Lab: Bypassing access controls using email address parsing discrepancies

This lab validates email addresses to prevent attackers from registering addresses from unauthorized domains. There is a parser discrepancy in the validation logic and library used to parse email addresses.

To solve the lab, exploit this flaw to register an account and delete carlos.

Required knowledge

To solve this lab, you'll need to understand the techniques described in the Splitting the Email Atom: Exploiting Parsers to Bypass Access Controls whitepaper by Gareth Heyes of the PortSwigger Research team.

Solution

Identify the registration restriction

  1. Open the lab and click Register.

  2. Attempt to register an account with the email foo@exploit-server.net.

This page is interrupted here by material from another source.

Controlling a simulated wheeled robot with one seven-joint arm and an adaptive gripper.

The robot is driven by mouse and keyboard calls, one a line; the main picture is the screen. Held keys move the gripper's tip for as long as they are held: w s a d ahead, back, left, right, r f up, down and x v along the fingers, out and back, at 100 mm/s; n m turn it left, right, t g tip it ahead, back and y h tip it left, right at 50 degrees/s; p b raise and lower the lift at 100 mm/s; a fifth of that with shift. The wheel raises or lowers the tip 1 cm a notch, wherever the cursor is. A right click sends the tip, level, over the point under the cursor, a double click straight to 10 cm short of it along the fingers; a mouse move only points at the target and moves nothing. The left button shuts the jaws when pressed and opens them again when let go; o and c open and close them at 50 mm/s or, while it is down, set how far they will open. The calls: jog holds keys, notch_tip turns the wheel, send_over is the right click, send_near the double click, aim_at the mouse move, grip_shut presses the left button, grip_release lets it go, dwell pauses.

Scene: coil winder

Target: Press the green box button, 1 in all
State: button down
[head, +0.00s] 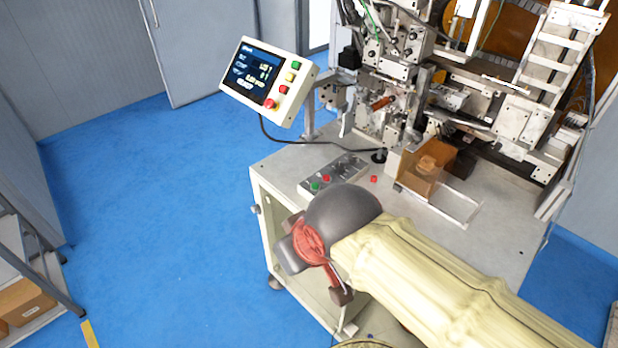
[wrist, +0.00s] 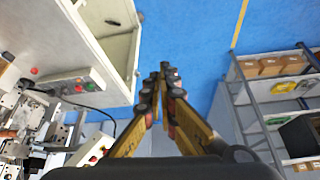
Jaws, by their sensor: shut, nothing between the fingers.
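The grey button box (head: 343,172) lies on the machine's table top near its left edge. Its green button (head: 315,186) sits at the near end, with a red button (head: 326,178) beside it.
A screen panel (head: 268,80) with green, yellow and red buttons stands behind the box. A small red piece (head: 373,179) and a cardboard box (head: 425,165) are on the table (head: 290,160). Shelves (wrist: 268,95) stand at the right in the wrist view. Blue floor lies open at the left.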

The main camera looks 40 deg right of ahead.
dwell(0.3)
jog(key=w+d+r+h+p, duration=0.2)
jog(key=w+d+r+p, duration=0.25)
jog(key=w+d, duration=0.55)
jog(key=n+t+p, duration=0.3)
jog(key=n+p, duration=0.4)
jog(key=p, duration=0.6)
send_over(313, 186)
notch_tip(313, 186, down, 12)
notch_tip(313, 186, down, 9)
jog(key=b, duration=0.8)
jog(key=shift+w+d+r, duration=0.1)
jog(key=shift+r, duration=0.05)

  3. Notice that the application blocks the request and displays an error message stating that the email domain must be ginandjuice.shop. This indicates the server enforces a domain check during registration.

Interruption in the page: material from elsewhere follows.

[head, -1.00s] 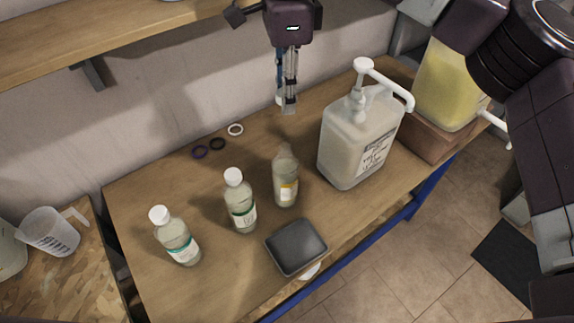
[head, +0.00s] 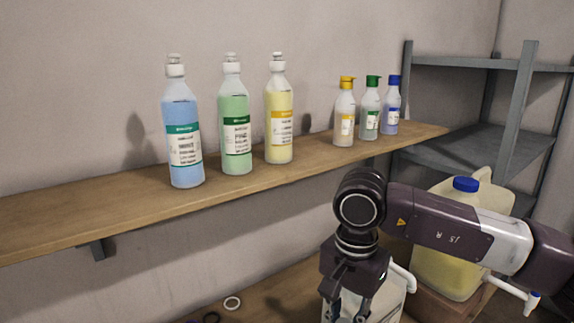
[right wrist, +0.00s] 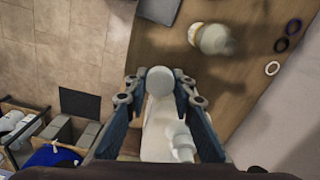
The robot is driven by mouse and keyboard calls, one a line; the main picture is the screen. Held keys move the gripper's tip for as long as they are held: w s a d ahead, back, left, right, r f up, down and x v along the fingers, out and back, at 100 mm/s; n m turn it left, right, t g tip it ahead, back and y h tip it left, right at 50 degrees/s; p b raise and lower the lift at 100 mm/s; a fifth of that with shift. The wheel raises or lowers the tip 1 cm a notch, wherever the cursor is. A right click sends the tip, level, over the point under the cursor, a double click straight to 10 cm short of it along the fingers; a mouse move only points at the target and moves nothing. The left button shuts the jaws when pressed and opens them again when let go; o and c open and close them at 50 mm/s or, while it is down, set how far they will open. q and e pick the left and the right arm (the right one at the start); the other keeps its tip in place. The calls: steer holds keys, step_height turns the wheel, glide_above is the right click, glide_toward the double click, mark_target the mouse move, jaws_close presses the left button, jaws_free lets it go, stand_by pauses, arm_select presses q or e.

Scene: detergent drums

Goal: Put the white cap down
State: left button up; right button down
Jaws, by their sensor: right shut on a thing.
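The white cap (right wrist: 160,81) shows as a round white disc between the fingertips of my right gripper (right wrist: 161,84) in the right wrist view. The gripper is shut on it and holds it above the workbench. The cap cannot be made out there. My left gripper is in neither current view.
A shelf (head: 110,195) carries several coloured bottles. A yellow jug (head: 445,262) with a blue cap stands right. In the wrist view, a blurred bottle (right wrist: 214,40), a dark tray (right wrist: 158,8) and rings, including a white ring (right wrist: 272,68), are on the wooden bench (right wrist: 165,45).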

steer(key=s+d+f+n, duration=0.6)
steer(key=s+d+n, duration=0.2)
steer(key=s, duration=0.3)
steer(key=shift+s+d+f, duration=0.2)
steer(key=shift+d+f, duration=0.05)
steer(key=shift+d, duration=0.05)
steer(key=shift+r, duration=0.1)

Investigate encoding discrepancies

  1. Try to register an account with the following email:

    =?iso-8859-1?q?=61=62=63?=foo@ginandjuice.shop.

    This is the email abcfoo@ginandjuice.shop, with the abc portion encoded using Q encoding, which is part of the "encoded-word" standard.

  2. Notice that the registration is blocked with the error: "Registration blocked for security reasons."

  3. Try to register an account with the following UTF-8 encoded email:

    =?utf-8?q?=61=62=63?=foo@ginandjuice.shop.

  4. Notice that the registration is blocked with the same error message. This suggests that the server is detecting and rejecting attempts to manipulate the registration email with encoded word encoding. It is possible that less common encoding formats may not be picked up by the server's validation.

  5. Try to register an account with the following UTF-7 encoded email:

    =?utf-7?q?&AGEAYgBj-?=foo@ginandjuice.shop.

  6. Notice that this attempt doesn't trigger an error. This suggests that the server doesn't recognize UTF-7 encoding as a security threat. Because UTF-7 encoding appears to bypass the server's validation, you may be able to use it to craft an attack that tricks the server into sending a confirmation email to your exploit server email address while appearing to still satisfy the ginandjuice.shop domain requirement.

Exploit the vulnerability using UTF-7

  1. Register an account with the following UTF-7 encoded email:

    =?utf-7?q?attacker&AEA-[YOUR-EXPLOIT-SERVER_ID]&ACA-?=@ginandjuice.shop.

    This is the string attacker@[YOUR-EXPLOIT-SERVER-ID] ?=@ginandjuice.shop, with the @ symbol and space encoded in UTF-7.

  2. Click Email client. Notice that you have been sent a registration validation email. This is because the encoded email address has passed validation due to the @ginandjuice.shop portion at the end, but the email server has interpreted the registration email as attacker@[YOUR-EXPLOIT-SERVER-ID].

  3. Click the confirmation link to activate the account.

Gain admin access

  1. Click My account and log in using the details you registered.

  2. Click Admin panel to access the list of users.

  3. Delete the carlos user to solve the lab.